Raymond Franz continued to believe in the Bible and its God after he left, and dedicates quite some space in his book talking about that.
I did not.
However, initially it wasn't so much because of what I had been taught or had experienced with the JWs. I actually kept on believing in Jehovah for a while after fading out of the JWs. Organized religion was out the window for me, though. But I thought at least I could continue believing in God on my own. Started reading the Bible without my JW glasses on, after that tried to get some insight into other religions' beliefs (why exclude them?), but after a while, instead of getting stronger in faith, I felt I couldn't believe at all. Or - I would have to settle for a God "floating around" out there that I couldn't really get to know, but had created the universe and life, and more or less left it to its own devices.
Started looking into scientific explanations, but when they contradicted my now dwindling beliefs, I would search for answers from Christian 'scientists' that could "calm me down" and confirm what I hoped was right (I wanted to believe, after all).

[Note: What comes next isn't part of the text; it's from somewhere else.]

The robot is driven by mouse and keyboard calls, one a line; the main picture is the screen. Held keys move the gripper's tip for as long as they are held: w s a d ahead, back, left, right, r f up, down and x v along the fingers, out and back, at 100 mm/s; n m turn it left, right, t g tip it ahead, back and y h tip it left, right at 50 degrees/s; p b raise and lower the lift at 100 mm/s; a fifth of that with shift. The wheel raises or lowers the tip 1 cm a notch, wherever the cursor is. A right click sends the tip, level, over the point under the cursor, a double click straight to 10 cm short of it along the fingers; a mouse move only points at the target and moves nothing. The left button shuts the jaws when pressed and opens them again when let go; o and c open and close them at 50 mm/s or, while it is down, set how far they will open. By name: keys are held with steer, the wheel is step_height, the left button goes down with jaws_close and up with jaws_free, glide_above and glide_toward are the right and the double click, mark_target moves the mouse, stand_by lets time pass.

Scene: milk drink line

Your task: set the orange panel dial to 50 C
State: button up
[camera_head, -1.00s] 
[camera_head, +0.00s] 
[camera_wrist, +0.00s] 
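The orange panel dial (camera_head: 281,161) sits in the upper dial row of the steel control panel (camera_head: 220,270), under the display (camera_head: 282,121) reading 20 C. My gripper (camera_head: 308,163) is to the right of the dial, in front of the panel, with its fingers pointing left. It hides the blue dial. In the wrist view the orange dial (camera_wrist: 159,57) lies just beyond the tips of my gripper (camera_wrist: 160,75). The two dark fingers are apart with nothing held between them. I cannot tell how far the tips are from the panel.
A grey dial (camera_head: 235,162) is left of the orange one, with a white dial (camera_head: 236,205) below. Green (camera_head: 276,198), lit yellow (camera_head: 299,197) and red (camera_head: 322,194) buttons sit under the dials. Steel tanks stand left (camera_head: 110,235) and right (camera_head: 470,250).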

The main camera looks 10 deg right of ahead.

At the time, I had no idea what Creationism or Intelligent Design was, other than that I thought the latter idea was a good one, and one I could support. Little did I know that Intelligent Design is more or less not an idea, but a group of people pretending to do scientific work to see if evidence for a Creator exists, but in reality when you get right down to it, they're Christians with a "refined" and "modernized" version of Creationism, who wants Jesus into the science classes, more or less. When I finally "gathered the strength" to do so, I started looking into scientific explanations without running them through a religious and - as it turned out - often misleading and sometimes outright lying filter.
I don't believe science has all the answers, but science and logical reasoning has at least removed any 'institutionalized' gods from my universe (and beyond). Jehovah (YHWH) is a biblical concept, and armageddon is a mostly Christian and - as we know it - JW concept, so I've dismissed them both, because I have for the most part dismissed the Bible. By all means - there's a lot of great things written in the Bible (as in many ancient works), and I'm sure some of the principles found there can give people a richer and better life, but the inspired Word of the Creator of the universe? I didn't see that in it. Too much twisting, interpretation and dismissal of certain passages is needed for that to be even remotely likely in my opinion. And then it's no longer likely (!).
A lot of people remain Christian or religious in general after leaving JWs though - we'll all have to come to our own conclusions based on our own research, findings and experiences.
I'm not leading a life that should warrant a death penalty (not even by Christian standards) should there indeed be a God out there, and if that God finds it necessary to give only a few people eternal life based on a very narrow set of beliefs ('one in a million' quite literally), then I guess I don't want to be in that God's "club".